Il n'en reste pas moins que la vie de flic est difficilement compatible avec une vie affective harmonieuse. Pars vite et reviens tard est une enquête qui aura bien pu coûter son idylle au célèbre commissaire. Mais peut-être l'enquête a-t-elle bon dos. Il n'y a pas que dans le boulot qu'il soit indépendant le bougre. Ecoutons Danglard fournir quelques éclaircissements à Camille :
- Tu sais, Camille, que le jour où Dieu a créé Adamsberg, Il avait passé une mauvaise nuit.
- Ah non, dit Camille, en levant les yeux, je ne savais pas.

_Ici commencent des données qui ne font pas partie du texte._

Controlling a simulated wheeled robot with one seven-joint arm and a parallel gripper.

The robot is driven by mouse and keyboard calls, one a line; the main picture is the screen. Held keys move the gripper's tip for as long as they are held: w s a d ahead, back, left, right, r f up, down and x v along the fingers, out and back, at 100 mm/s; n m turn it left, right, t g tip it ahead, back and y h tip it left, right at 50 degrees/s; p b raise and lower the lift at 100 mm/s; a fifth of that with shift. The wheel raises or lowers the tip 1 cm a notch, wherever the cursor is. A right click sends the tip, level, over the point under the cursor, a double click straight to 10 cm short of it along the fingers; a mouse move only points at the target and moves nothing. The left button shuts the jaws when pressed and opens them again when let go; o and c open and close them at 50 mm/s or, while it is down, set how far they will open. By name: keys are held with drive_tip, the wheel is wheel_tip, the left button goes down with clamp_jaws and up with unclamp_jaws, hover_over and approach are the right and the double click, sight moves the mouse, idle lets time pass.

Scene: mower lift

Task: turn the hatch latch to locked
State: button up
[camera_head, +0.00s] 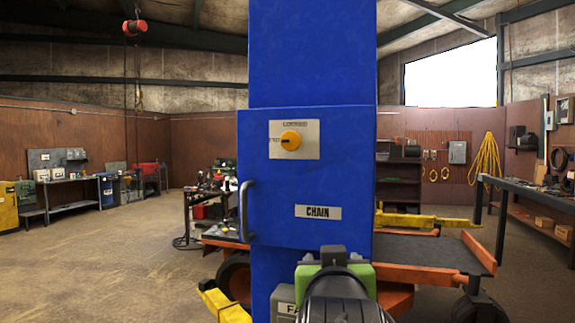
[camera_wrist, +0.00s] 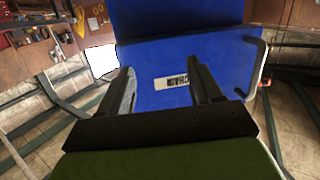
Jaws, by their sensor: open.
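The hatch latch is a round yellow-orange knob (camera_head: 291,140) on a pale plate (camera_head: 309,150) high on the blue hatch door (camera_head: 270,190) in the head view. The plate seems to read LOCKED above the knob, with a smaller word at its left; which way the knob points is too small to tell. In the wrist view, turned upside down, my gripper (camera_wrist: 160,72) is open and empty, its two fingers spread before the blue door around the CHAIN label (camera_wrist: 172,82). The knob does not show there. In the head view my arm is below the door, fingertips unclear.
A grey bar handle (camera_head: 245,211) stands out from the door's left edge. Orange and dark platforms (camera_head: 430,252) flank the blue column low at right. A workbench (camera_head: 530,195) stands at far right. The floor at left is open.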

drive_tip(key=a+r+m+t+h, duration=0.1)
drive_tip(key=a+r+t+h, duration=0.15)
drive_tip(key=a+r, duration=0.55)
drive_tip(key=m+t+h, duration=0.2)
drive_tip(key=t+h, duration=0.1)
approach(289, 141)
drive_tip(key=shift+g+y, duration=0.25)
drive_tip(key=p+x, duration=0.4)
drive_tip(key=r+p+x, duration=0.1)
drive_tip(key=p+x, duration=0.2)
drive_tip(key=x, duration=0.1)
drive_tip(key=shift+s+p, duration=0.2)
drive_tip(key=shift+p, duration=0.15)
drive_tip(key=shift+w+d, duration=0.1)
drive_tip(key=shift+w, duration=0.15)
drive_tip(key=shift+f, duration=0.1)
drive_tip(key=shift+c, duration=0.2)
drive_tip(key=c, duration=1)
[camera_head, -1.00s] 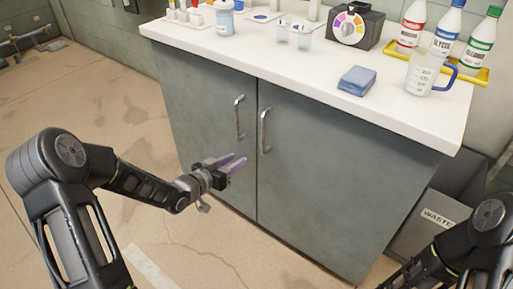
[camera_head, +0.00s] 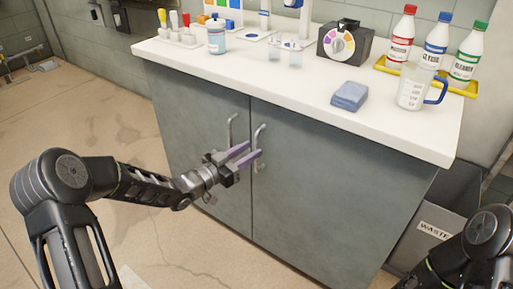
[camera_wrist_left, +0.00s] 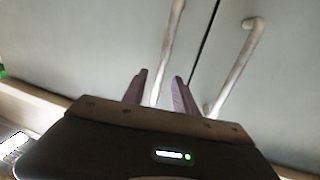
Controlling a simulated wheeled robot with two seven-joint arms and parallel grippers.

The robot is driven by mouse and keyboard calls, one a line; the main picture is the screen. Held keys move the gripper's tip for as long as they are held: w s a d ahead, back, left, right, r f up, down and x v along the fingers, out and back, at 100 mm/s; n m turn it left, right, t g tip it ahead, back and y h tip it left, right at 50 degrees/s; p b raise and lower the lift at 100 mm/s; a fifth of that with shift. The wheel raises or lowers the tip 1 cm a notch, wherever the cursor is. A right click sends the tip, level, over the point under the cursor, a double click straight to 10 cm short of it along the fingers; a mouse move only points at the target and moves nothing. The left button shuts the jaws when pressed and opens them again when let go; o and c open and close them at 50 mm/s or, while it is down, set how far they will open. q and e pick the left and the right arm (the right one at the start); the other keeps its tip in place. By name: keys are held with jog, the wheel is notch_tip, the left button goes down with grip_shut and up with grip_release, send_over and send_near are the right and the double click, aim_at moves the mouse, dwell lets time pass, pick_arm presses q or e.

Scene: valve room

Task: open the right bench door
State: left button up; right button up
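The right bench door (camera_head: 325,195) is grey and shut, beside the shut left door (camera_head: 190,125). Its upright metal handle (camera_head: 262,130) is near the seam; the left door's handle (camera_head: 231,125) is just left of it. My left gripper (camera_head: 254,148) is open, with its purple fingertips overlapping the right door's handle in the head view. In the left wrist view its fingers (camera_wrist_left: 160,88) are apart, and one handle (camera_wrist_left: 170,45) shows between them. Contact cannot be told. The other handle (camera_wrist_left: 242,60) is off to the side. My right gripper is out of view.
The white bench top (camera_head: 290,85) overhangs the doors. It carries a blue cloth (camera_head: 349,96), a measuring jug (camera_head: 411,88), a dial box (camera_head: 345,45) and bottles in a yellow tray (camera_head: 462,88). A waste bin (camera_head: 430,230) stands right of the bench. Floor at left is open.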

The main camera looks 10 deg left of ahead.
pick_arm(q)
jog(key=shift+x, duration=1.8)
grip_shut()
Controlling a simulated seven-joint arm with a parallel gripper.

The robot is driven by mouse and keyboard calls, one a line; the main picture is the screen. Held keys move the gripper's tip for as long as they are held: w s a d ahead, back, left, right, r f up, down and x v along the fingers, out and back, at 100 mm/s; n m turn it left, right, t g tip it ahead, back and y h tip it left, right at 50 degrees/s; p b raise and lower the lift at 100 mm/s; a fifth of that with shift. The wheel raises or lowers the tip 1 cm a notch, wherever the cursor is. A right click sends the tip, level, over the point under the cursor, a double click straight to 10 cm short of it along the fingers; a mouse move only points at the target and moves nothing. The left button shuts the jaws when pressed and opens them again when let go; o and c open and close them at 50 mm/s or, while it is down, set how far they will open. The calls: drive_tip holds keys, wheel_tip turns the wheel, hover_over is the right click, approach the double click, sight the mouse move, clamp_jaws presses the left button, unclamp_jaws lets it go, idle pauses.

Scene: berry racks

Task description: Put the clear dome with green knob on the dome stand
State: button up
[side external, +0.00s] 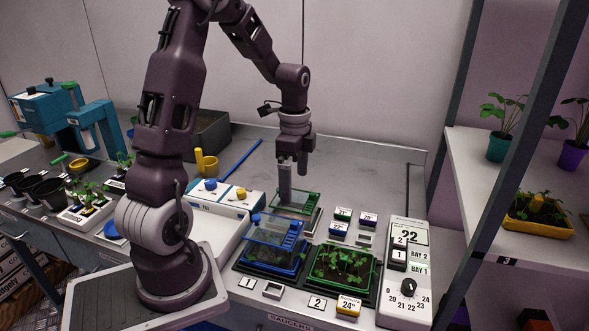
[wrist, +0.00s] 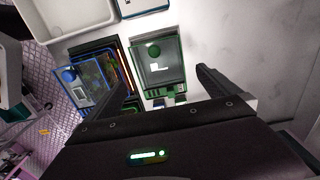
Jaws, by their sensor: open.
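The clear dome with green knob (wrist: 165,72) has a green frame and shows behind the blue-framed dome in the side view (side external: 308,206). Its round green knob (wrist: 154,51) shows in the wrist view. The dome sits level on a low pale base, which may be the dome stand; I cannot tell for sure. My gripper (side external: 286,192) points down over the dome and hides part of it. In the wrist view my gripper (wrist: 163,77) is open, its fingers spread to either side of the dome, with nothing held between them.
A clear blue-framed dome (side external: 278,230) with a blue knob covers the left tray. A green-rimmed seedling tray (side external: 342,264) stands uncovered beside it. Small label blocks (side external: 340,229) and a white control panel (side external: 405,290) lie to the right. A blue stick (side external: 243,158) lies behind.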

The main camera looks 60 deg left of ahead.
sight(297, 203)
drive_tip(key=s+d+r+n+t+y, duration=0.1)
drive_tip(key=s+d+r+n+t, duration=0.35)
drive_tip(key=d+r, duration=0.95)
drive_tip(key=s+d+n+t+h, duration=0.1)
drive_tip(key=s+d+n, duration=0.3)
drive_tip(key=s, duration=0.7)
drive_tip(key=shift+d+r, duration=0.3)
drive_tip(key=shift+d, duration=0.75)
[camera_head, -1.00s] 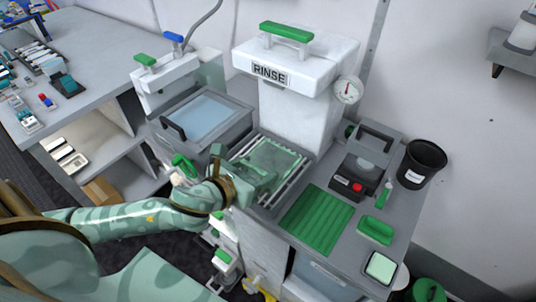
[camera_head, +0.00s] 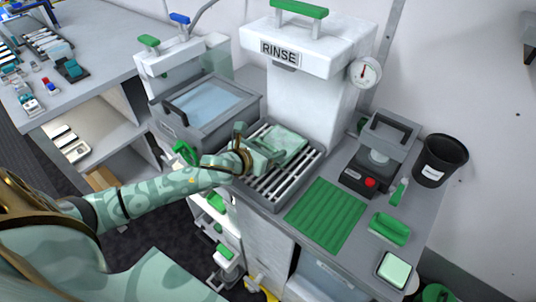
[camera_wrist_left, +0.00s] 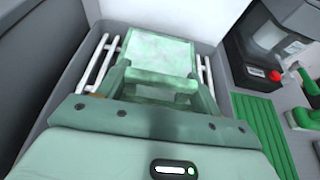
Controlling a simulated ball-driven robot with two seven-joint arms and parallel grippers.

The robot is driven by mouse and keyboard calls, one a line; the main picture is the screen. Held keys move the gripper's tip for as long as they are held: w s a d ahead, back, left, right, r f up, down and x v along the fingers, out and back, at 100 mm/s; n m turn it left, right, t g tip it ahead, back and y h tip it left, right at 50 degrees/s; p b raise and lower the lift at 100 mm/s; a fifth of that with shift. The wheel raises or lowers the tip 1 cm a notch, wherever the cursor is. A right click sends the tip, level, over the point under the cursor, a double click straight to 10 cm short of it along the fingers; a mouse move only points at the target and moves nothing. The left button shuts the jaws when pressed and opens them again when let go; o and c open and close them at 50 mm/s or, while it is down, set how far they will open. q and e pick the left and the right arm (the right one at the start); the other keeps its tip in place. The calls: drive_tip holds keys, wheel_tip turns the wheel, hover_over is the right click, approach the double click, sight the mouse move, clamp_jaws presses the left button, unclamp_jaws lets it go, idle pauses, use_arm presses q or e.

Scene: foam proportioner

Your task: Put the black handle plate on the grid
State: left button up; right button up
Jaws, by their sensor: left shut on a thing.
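A pale green, marbled plate (camera_head: 287,143) is over the back part of the metal-barred grid (camera_head: 270,186) below the rinse unit. My left gripper (camera_head: 264,157) is shut on its near end. In the left wrist view the plate (camera_wrist_left: 160,50) lies flat between the fingers, with white grid bars (camera_wrist_left: 101,61) showing on both sides. No black handle shows on it; the gripped part is hidden. I cannot tell whether the plate touches the bars. The front bars are bare. My right gripper is not in view.
The white rinse unit (camera_head: 312,50) rises close behind the grid. A lidded basin (camera_head: 205,106) stands to its left. A green ribbed mat (camera_head: 326,214), a dark device with a red button (camera_head: 371,183), a green-handled brush (camera_head: 390,229) and a black bin (camera_head: 439,160) are to the right.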

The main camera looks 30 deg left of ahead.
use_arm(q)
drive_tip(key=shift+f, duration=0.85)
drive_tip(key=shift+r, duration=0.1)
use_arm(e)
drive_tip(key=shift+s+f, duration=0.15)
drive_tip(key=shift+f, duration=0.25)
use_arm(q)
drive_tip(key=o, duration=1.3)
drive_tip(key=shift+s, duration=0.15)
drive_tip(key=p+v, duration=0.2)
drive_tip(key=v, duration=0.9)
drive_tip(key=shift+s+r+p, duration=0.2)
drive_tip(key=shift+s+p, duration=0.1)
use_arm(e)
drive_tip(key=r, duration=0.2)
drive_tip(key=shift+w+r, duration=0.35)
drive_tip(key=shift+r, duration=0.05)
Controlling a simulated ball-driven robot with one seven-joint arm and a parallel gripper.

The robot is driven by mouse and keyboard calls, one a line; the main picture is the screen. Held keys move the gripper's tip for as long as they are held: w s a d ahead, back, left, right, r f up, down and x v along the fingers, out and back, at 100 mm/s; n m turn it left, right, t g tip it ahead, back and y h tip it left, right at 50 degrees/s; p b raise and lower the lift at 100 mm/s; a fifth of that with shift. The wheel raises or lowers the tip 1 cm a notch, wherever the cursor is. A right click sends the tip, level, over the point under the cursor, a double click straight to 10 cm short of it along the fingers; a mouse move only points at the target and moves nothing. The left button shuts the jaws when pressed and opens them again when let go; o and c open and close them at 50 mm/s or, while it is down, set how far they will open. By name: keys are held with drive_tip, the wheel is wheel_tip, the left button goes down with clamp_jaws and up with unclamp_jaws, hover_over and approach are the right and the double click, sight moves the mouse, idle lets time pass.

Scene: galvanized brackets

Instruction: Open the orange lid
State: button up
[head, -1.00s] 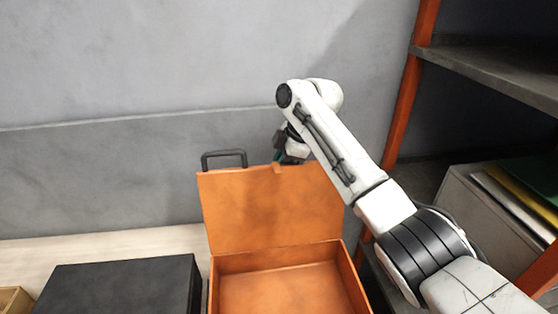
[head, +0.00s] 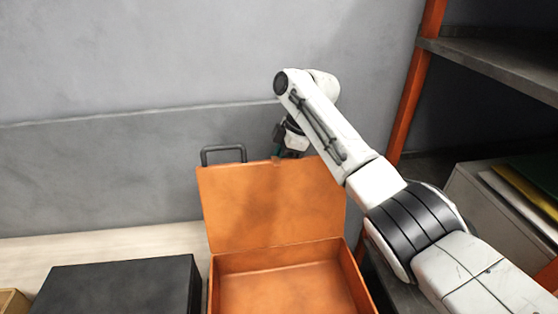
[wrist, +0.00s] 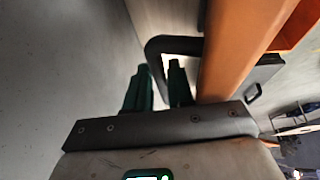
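The orange lid (head: 270,205) stands raised at the back of the orange box (head: 290,295), whose inside is exposed. A black handle (head: 223,148) shows above the lid's top left edge; it also shows in the wrist view (wrist: 165,43). My gripper (wrist: 160,66) is behind the lid's top edge, right of the handle in the head view. In the wrist view its two green fingers are apart with a narrow gap and nothing clearly held. The lid's orange edge (wrist: 232,50) is just right of the fingers; I cannot tell whether they touch.
A black box (head: 120,288) is left of the orange box on the pale bench (head: 110,245). A grey wall (head: 130,180) rises close behind. A shelf unit with orange posts (head: 412,95) and a holder of folders (head: 480,205) is on the right. Part of a wooden tray (head: 12,302) shows far left.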

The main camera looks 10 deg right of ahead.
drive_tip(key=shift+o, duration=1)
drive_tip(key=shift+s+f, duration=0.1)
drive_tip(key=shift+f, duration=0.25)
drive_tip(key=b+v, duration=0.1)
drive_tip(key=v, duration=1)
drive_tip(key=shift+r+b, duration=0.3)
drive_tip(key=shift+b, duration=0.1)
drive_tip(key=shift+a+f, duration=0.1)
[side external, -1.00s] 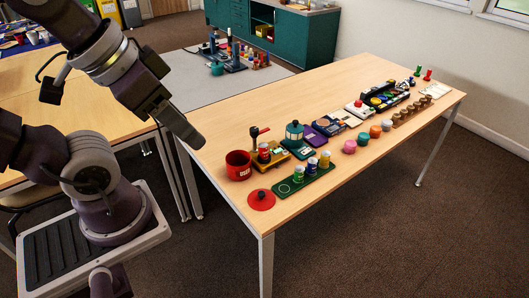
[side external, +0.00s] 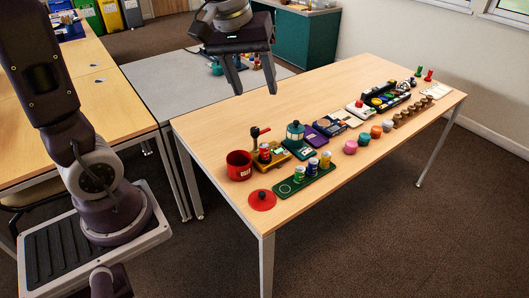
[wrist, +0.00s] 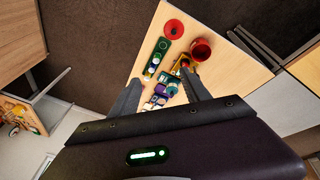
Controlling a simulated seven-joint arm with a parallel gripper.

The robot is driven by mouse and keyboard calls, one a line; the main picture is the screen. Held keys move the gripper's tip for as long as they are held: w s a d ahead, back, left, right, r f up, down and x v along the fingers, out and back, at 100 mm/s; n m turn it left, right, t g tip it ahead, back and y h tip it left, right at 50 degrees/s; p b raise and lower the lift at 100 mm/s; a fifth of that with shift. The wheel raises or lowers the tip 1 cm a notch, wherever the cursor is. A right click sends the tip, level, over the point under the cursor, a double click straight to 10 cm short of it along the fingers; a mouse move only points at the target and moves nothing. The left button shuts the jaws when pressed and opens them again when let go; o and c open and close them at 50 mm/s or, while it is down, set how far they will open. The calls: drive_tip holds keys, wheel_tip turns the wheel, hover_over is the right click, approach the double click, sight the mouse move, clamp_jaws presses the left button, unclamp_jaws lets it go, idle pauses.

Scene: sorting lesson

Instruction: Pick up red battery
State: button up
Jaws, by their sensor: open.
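In the wrist view the yellow base (wrist: 177,70) shows near one fingertip, and the red battery is too small to tell clearly. My gripper (side external: 254,92) is open and empty, fingers pointing down, high above the back left part of the table. It also shows in the wrist view (wrist: 162,77), with the table objects beyond its fingers.
The red mug (side external: 239,165) and a round red lid (side external: 262,200) are close to the battery. A green tray (side external: 284,189) holds several small cylinders in front. A teal lantern (side external: 294,135) and other items run along the table to the right.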

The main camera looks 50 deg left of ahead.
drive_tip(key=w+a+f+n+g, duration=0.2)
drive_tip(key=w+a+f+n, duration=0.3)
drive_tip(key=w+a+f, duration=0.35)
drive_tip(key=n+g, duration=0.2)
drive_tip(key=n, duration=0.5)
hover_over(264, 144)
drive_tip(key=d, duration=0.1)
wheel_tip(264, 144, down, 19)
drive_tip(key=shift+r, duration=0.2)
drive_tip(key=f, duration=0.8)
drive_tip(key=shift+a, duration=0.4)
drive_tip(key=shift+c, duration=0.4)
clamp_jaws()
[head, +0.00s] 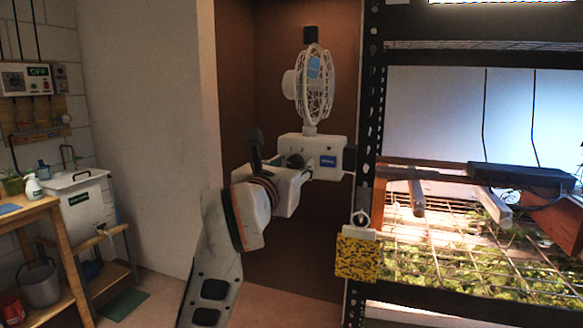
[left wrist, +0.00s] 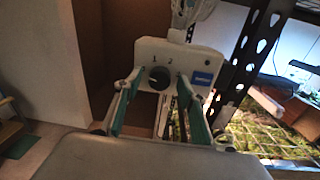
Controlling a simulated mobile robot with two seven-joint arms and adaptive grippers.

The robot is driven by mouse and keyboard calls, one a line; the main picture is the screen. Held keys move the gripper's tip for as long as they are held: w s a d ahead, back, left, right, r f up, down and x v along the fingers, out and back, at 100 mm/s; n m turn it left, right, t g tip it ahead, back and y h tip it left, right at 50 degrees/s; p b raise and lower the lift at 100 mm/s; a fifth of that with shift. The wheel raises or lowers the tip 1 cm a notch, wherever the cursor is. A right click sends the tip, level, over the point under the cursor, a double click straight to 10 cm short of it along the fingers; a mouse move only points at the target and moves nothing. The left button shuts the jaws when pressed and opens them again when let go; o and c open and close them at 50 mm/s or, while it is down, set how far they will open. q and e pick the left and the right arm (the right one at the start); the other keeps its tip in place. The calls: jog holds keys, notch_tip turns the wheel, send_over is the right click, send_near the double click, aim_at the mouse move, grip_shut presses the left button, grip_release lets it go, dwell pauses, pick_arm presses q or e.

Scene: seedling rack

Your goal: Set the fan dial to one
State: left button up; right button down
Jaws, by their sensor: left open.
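The white fan (head: 315,85) stands in a brown corner on a white control box (head: 325,148), beside the dark rack post. The box's round dark dial (left wrist: 159,77) shows in the left wrist view, with the marks 1 and 2 above it and a blue label to its right. Which mark the dial's pointer faces is too small to tell. My left gripper (left wrist: 160,88) is open, its two fingers with green pads reaching toward the box on either side of the dial. I cannot tell whether they touch it. In the head view the left gripper (head: 304,176) partly covers the box front. My right gripper is not in view.
Lit seedlings (head: 470,260) fill the shelf. A wooden bench (head: 30,215) and white tank (head: 85,212) are at the left.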

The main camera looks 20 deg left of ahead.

- Si. Et non seulement Il avait mal dormi, mais il se trouvait à court de matériel. Si bien que, comme un étourdi, Il alla frapper chez son collègue pour lui emprunter quelque attirail.
- Tu veux dire…le Collègue d'en bas ?
- Evidemment. Ce dernier se jeta sur l'aubaine et s'empressa de lui procurer quelques fournitures. Et Dieu, hébété par sa nuit blanche, mélangea le tout inconsidérément. De cette pâte, Il tira Adamsberg. Ce fut un jour vraiment pas ordinaire.

Pas étonnant que, comme l'avoue lui-même Adamsberg, il ait du mal à éviter les collisions. Mais quand on lit les romans de Fred Vargas dans un désordre chronologique, comme j'ai le tort de le faire, on sait déjà où retrouver Camille.